====== Information shown ======

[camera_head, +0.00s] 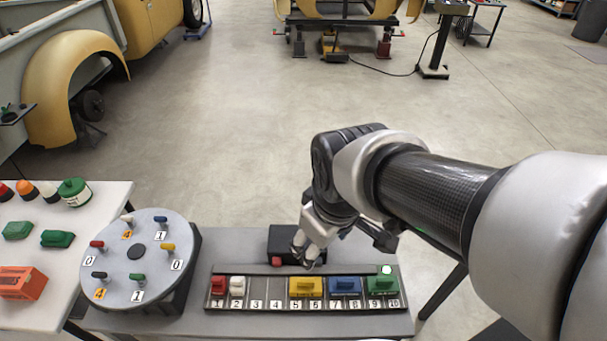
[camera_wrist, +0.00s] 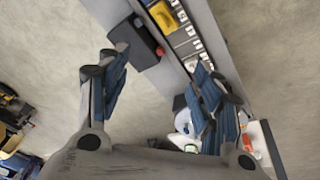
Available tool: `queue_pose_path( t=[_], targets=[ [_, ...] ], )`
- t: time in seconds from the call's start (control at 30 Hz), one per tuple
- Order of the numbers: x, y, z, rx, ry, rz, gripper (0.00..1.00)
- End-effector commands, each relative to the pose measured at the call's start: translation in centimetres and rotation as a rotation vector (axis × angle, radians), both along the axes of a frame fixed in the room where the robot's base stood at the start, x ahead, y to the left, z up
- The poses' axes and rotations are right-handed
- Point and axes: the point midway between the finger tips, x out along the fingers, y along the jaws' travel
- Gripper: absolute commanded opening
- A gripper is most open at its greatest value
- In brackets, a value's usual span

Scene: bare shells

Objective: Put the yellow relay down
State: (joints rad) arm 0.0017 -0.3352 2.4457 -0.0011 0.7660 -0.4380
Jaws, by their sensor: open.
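The yellow relay (camera_head: 305,287) sits on the numbered rail (camera_head: 262,303), over positions 5 and 6. My gripper (camera_head: 308,254) is above and behind the rail, near the black box, apart from the yellow relay in the picture. In the wrist view its two fingers are spread and nothing is held between them (camera_wrist: 158,76). A yellow block on the rail shows at the top of the wrist view (camera_wrist: 162,16), probably this relay.
Red (camera_head: 218,286) and white (camera_head: 237,286) relays sit at positions 1 and 2, blue (camera_head: 344,286) and green (camera_head: 382,286) ones at the right. Positions 3 and 4 are bare. A black box (camera_head: 284,236) stands behind, a round dial (camera_head: 160,225) at left.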

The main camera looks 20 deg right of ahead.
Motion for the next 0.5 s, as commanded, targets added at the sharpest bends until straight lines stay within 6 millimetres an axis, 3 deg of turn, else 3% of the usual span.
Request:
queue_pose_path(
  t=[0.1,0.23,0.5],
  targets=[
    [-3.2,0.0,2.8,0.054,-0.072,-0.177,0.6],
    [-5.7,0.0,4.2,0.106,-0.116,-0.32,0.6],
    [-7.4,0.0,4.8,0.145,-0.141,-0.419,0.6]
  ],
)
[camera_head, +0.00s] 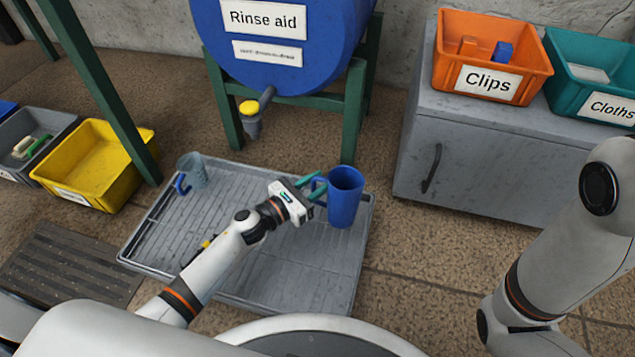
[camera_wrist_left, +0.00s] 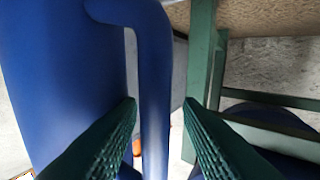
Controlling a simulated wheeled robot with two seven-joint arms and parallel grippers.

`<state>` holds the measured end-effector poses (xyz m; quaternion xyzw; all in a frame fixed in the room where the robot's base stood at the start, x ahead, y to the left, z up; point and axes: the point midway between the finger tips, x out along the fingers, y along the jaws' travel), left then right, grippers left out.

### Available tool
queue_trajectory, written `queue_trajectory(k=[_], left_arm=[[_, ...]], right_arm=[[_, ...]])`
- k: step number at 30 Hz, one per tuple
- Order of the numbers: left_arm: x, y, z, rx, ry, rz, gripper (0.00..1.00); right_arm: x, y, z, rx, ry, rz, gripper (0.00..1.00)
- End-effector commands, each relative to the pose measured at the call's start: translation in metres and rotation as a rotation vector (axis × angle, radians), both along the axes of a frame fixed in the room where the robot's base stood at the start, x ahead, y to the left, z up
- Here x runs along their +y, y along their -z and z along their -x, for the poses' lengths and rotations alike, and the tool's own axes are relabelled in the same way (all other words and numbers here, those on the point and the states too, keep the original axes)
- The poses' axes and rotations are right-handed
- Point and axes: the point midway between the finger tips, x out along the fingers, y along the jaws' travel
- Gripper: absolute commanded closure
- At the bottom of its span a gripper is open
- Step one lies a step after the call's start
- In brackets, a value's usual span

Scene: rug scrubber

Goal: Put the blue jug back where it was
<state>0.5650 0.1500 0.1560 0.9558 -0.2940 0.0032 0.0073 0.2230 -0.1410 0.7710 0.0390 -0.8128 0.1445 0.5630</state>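The blue jug (camera_head: 346,198) is upright at the right side of the grey ribbed tray (camera_head: 300,281), its handle side toward my left gripper. I cannot tell whether its base touches the tray. My left gripper (camera_head: 318,188) is at the handle. In the left wrist view the blue handle (camera_wrist_left: 154,90) runs between the two green ridged fingers (camera_wrist_left: 158,108), with a visible gap at the right finger, so the gripper is open around it. The jug's wall (camera_wrist_left: 60,70) fills the left of that view. My right arm shows at the right, but its gripper is out of view.
A grey-blue cup (camera_head: 193,168) with a blue handle stands at the tray's back left. A blue rinse aid barrel (camera_head: 285,65) with a yellow-topped tap (camera_head: 250,112) is above on a green frame. A grey cabinet (camera_head: 480,165) stands right, a yellow bin (camera_head: 90,165) left.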

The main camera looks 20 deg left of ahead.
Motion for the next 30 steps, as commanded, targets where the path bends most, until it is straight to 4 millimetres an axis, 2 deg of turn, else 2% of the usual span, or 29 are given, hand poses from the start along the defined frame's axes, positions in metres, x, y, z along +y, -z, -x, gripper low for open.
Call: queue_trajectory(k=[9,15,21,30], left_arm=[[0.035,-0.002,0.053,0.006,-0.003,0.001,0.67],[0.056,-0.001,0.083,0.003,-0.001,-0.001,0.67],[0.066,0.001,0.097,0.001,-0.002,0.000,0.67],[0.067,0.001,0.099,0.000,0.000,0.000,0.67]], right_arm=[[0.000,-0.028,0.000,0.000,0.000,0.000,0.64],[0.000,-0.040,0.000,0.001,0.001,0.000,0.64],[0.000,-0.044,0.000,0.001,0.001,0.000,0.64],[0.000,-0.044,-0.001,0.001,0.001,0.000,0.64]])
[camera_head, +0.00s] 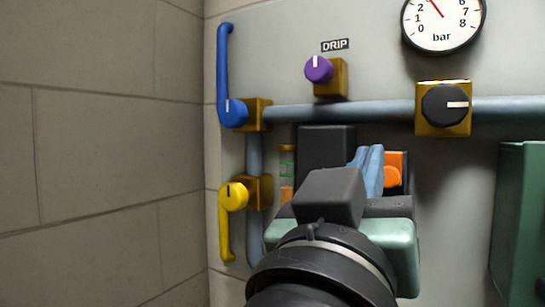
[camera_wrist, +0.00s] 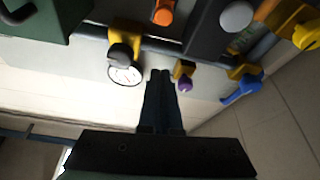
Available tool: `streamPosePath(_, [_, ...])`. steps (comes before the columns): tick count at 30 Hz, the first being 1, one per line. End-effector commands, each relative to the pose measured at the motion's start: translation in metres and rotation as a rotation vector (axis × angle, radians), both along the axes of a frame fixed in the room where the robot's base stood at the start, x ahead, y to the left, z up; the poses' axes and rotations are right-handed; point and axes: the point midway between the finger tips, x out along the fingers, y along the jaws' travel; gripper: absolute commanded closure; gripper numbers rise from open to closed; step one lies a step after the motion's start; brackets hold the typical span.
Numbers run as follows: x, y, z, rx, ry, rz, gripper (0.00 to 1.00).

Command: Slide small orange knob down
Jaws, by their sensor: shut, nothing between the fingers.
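The small orange knob (camera_head: 393,177) sits on an orange-and-black fitting on the grey panel, right of my fingers in the head view. My fingers and wrist hide part of it. In the wrist view the orange knob (camera_wrist: 163,13) is at the top edge, partly cut off. My gripper (camera_head: 368,158) is shut and empty, its blue fingers just left of the knob in the head view. In the wrist view my gripper (camera_wrist: 160,74) points at the panel, with its tips apart from the knob in the picture. I cannot tell whether they touch anything.
A black-knobbed valve (camera_head: 446,107) and a purple DRIP knob (camera_head: 319,69) lie above, along a grey pipe (camera_head: 350,112). Blue (camera_head: 224,70) and yellow (camera_head: 226,230) handles are at left. A dark box (camera_head: 325,152) stands beside my fingers. A green box (camera_head: 522,220) is at right.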

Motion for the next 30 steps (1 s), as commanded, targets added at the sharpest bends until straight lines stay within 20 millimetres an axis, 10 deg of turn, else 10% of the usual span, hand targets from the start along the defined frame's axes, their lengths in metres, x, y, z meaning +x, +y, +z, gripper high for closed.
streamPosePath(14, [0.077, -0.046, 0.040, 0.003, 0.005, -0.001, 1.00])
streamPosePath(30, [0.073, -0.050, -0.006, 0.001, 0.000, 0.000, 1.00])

======

In the entries above, identify every line with the word "Order". Copy those lines.

§ Written answer:
- Order of the numbers: x, y, z, rx, ry, rz, gripper (0.00..1.00)
- Order of the numbers: left_arm: x, y, z, rx, ry, rz, gripper (0.00..1.00); right_arm: x, y, z, rx, ry, rz, gripper (0.00..1.00)

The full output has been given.